We're late on plain cigarette packs - Turia

10:51 am on 31 May 2016

New Zealand should have had the courage to introduce plain tobacco packaging legislation years ago, says the architect of the law, Dame Tariana Turia.

Cigarette smoking.

Photo: AFP

Plain packaging legislation has been on hold after tobacco companies tried to sue the Australian government, which introduced plain packaging in 2012, But last year, the legal challenge failed.

Prime Minister John Key said yesterday New Zealand was now in a position to proceed with plain packaging.

"The world has moved on, there's been quite a number of countries that have moved towards plain packaging and the advice I've been getting from my officials is that it's now safer to proceed unilaterally."

The current associate health minister Sam Lotu-Iiga is due, shortly, to unveil the new packaging, expected to look very similar to cigarette and tobacco packets in Australia.

Draft regulations will then go out for public consultation before the second reading of the legislation comes back to Parliament.

Former Associate Health Minister Dame Tariana told Nine to Noon today she was disappointed plain packaging laws were not taken up by New Zealand earlier.

"I was very disappointed, I have to say, because I thought we had enough mechanisms in our own country that would have prevented them [the tobacco industry] being successful here, because our health legislation is actually a lot tighter than what Australia's is."

She said the advice she'd had from the health ministry was always to wait and see how successful Australia's court case was.

"I was pretty junior in the scheme of things, I was the associate minister and so [it was] very difficult to actually win the argument of how important it was to do it now."

Epsom electorate MP David Seymour

David Seymour Photo: RNZ / Alexander Robertson

But ACT leader David Seymour told Morning Report that taking the marketing off cigarette packs would "to some extent reduce smoking" but people should have the freedom to choose what products they wanted to buy.

"I just question whether we want to live in a country where a legitimate business gets its branding confiscated.

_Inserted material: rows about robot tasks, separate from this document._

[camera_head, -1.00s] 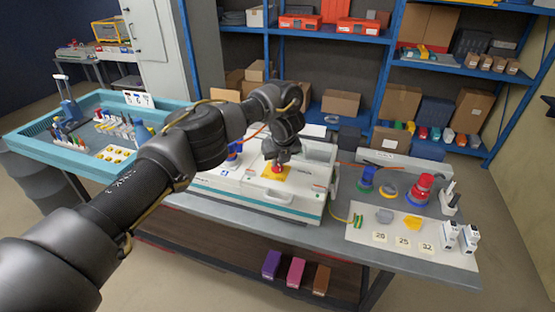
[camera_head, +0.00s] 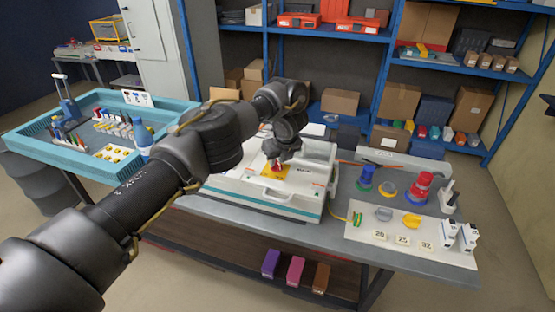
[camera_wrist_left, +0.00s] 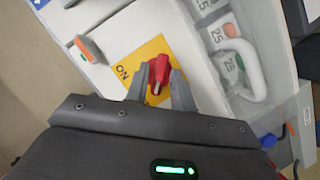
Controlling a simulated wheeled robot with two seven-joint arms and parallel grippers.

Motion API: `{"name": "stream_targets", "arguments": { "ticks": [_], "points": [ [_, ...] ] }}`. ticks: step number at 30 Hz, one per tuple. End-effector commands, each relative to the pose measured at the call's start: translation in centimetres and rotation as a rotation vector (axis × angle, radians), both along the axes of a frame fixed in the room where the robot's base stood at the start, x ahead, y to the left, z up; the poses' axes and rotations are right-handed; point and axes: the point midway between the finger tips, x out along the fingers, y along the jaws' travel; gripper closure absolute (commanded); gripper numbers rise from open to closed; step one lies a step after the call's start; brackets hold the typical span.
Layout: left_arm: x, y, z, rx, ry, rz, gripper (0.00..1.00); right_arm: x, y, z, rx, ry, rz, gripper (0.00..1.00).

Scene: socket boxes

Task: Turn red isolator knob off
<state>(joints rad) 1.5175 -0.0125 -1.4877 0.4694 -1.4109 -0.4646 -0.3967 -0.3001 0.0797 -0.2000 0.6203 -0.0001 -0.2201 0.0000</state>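The red isolator knob (camera_head: 277,166) sits on a yellow plate (camera_head: 268,173) on top of the white socket box (camera_head: 255,188). In the left wrist view the red knob (camera_wrist_left: 178,80) stands on the yellow plate (camera_wrist_left: 132,62), which bears the word ON. My left gripper (camera_head: 278,158) is over the knob, pointing down. My right gripper is out of view.
A white board (camera_head: 385,238) with plugs and numbered tags lies on the table to the right. A teal tray table (camera_head: 60,150) with tools stands at the left. Blue shelving (camera_head: 385,80) stands behind.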

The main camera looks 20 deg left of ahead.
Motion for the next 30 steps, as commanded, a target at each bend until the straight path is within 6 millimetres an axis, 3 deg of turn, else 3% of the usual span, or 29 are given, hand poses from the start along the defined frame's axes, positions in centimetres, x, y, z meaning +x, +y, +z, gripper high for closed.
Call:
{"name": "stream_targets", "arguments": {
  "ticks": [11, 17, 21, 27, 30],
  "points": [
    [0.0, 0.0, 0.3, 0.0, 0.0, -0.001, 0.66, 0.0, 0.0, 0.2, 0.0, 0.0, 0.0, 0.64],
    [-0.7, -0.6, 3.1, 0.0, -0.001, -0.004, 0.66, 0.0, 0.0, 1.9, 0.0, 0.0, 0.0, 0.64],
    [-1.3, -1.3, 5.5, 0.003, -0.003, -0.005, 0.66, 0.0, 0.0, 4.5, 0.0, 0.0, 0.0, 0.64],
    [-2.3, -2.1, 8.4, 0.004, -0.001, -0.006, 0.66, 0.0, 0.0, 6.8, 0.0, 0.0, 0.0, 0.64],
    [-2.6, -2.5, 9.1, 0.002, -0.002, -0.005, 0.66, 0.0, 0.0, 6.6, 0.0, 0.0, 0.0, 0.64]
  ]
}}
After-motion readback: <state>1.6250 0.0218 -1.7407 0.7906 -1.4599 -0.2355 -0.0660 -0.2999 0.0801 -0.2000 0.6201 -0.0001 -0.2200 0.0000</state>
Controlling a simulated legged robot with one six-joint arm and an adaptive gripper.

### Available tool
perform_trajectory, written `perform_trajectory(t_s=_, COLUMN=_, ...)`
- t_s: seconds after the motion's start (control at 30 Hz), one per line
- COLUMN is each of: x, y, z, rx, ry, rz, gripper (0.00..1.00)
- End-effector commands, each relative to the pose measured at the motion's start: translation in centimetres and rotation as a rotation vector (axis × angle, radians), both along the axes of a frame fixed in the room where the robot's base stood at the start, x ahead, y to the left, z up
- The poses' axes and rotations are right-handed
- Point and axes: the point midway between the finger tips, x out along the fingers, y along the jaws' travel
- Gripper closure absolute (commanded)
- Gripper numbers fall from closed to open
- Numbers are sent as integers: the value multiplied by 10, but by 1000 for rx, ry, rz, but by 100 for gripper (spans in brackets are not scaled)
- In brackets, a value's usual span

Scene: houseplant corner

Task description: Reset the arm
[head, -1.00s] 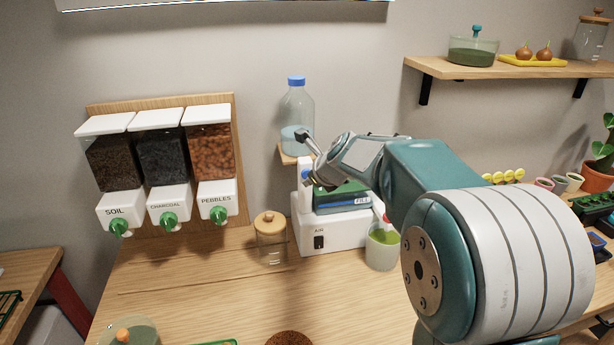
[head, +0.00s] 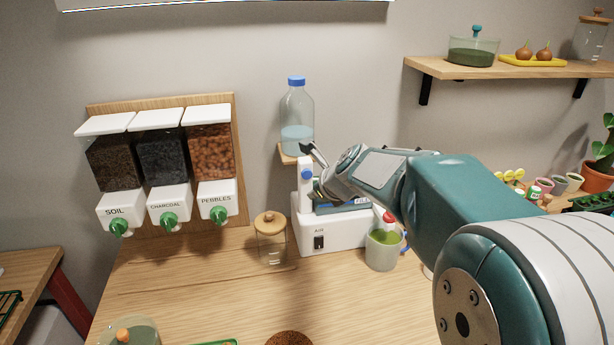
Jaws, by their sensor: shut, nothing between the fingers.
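My arm reaches in from the right in the head view. My gripper (head: 308,148) points to the left, in front of the wall shelf that holds the water bottle (head: 297,118). Its dark fingertips sit just above the white machine (head: 332,231) with a switch. The gripper is shut, and I see nothing held in it. The wrist hides part of the machine's top and the blue item on it.
Soil, charcoal and pebble dispensers (head: 166,170) hang on the left wall. A lidded glass jar (head: 271,240) and a cup with green contents (head: 382,249) stand on the bench near the machine. A wall shelf (head: 520,68) is at upper right. The bench's middle front is mostly clear.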

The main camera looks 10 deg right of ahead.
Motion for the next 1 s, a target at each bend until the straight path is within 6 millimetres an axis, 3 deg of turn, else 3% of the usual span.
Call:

"The government can take away people's choices but ultimately it also erodes our responsibility and I'm not sure in the long term that makes for a more resilient society."

However, Dame Tariana said it was her understanding there was evidence that plain packaging laws were effective, and although people did have choice, it was related to a very addictive substance.

"And if you could have seen the way in which tobacco companies fought to stop plain packaging, you would understand that they see the whole branding as their intellectual property - they believe that it is their branding that sells their product."

She said she would not apologise to anyone over increased taxes on tobacco.

"I've had people come up to me on the street saying they've given up smoking because they can't afford it anymore. But today they're saying they're thankful. They're thankful because they're healthier, they feel better and they've got more money to be able to do the things for their family that they need to do.

Accusations that such a tax was racist were misguided, she said.

"I think we need to understand racism and its impact generally before we start saying stopping people from smoking is racist."

"It is the addiction that keeps them in there, it's not the poverty."

An international trade expert said the risk of legal action was not over.

Bill Reinsch, former president of America's National Foreign Trade Council, said New Zealand should have waited until the World Trade Organisation ruled on another legal challenge to Australia's plain packaging laws.

"If Australia loses, every other country that has done the same thing will be subject to being sued," he told Morning Report.

Mr Seymour said e-cigarettes were a safer product than tobacco cigarettes and should be legal.

"I don't think it's responsible for the New Zealand government to make a billion and a half bucks a year in tax revenue out of a product that kills people while using the force of law to restrict their access to a much safer substitute that would almost certainly allow some people to get off tobacco cigarettes."

Dame Tariana said she never considered that e-cigarettes should be part of the equation.

"My view is that we either believe that the substance is not good for us, it's not good for people so why would we then just switch to something else that is nicotine-based and still has people basically going through the same thing of, you know - putting something into their mouths, smoking."

She also said it was no excuse to say cigarettes were being singled out.

"Alcohol harm, driving fast, all of these things have resulted in death - people can take those causes up, I chose to take up [the cause against] smoking."